For many years between early adolescence and early adulthood, I actually did identify very strongly as a Christian. During that time, I felt joyful and purposeful celebrating the birth of Christ during Christmas, though it felt confusing and discordant that my family, in which no one else identified as Christian, also celebrated the holiday. For quite a few years after I stopped identifying as a Christian, I really struggled with the concept of celebrating Christmas as a secular holiday even though I know many, many non-Christians celebrate and love Christmas. I still struggle with this concept today, and wonder each year why I perpetuate this holiday in my household as a non-Christian that feels quite strongly against organized religion for me and my family. I also find this holiday to be very White dominated. If you don't agree with me or you don't see what I see, see below. These are the top photos with any people featured that came up when I searched "Christmas" on Unsplash.

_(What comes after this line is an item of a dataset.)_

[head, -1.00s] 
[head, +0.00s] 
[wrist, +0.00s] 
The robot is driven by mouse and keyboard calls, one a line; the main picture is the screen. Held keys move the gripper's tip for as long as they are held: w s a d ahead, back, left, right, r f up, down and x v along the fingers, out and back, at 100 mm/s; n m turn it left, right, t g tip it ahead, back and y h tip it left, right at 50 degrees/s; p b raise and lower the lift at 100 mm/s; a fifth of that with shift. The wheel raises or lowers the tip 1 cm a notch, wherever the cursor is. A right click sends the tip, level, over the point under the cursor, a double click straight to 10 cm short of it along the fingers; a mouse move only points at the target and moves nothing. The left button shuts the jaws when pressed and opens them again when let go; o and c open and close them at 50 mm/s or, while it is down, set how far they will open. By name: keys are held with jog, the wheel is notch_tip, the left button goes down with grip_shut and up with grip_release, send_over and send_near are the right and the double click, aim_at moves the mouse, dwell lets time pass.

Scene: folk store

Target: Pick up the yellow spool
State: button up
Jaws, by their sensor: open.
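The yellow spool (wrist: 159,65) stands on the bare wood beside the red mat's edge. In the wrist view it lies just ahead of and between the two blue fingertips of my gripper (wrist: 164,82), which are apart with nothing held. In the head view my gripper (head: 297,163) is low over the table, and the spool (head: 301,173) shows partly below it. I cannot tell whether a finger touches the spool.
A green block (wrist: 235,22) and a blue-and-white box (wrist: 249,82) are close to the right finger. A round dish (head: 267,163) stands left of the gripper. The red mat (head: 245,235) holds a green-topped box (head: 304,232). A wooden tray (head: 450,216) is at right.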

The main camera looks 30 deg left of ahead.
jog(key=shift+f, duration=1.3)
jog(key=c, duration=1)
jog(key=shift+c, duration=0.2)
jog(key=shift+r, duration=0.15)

Even though I know there are Christians all over this continent and all over the world with every imaginable skin tone, I think my roots in a White Mennonite town still have me largely associating Christianity with White people. On the same thread, I largely associate Christmas with White people. Santa, Mrs. Claus, all the elves (oh, the irony) are White. The kids and parents in classic Christmas stories and movies are all White. If aliens came to Earth and researched North American Christmas - they may very well think only White people celebrate this holiday. Which of course, is not true. But the sheer lack of representation of anyone other than able-bodied middle class White people in the Christmas mass media makes it hard to feel like Christmas is for me or other BIPOC to enjoy. This feeling is shared with many White people - such as people in my life who have asked me if I celebrate Christmas, or were surprised when they hear that my Chinese family did things for Christmas.
I guess I'm just tired of how White Christmas (ha ha) can be. I would love to see some new Christmas books coming out with more diverse illustrations. I want to watch a Christmas movie with non-White leads. Can I reach for the stars and ask for TWO non-White leads?? I want to see different ways to celebrate Christmas than putting out a nativity scene and plays about the birth of Christ (though understandably and respectfully, I can see that may be a hot take if you are a Christian person reading this!) Really, I am really craving some additional perspectives and new stories about Christmas so my brain doesn't only see it as a White Christian holiday, if we non-Christians insist on continuing to celebrate this very Christian holiday in a secular fashion.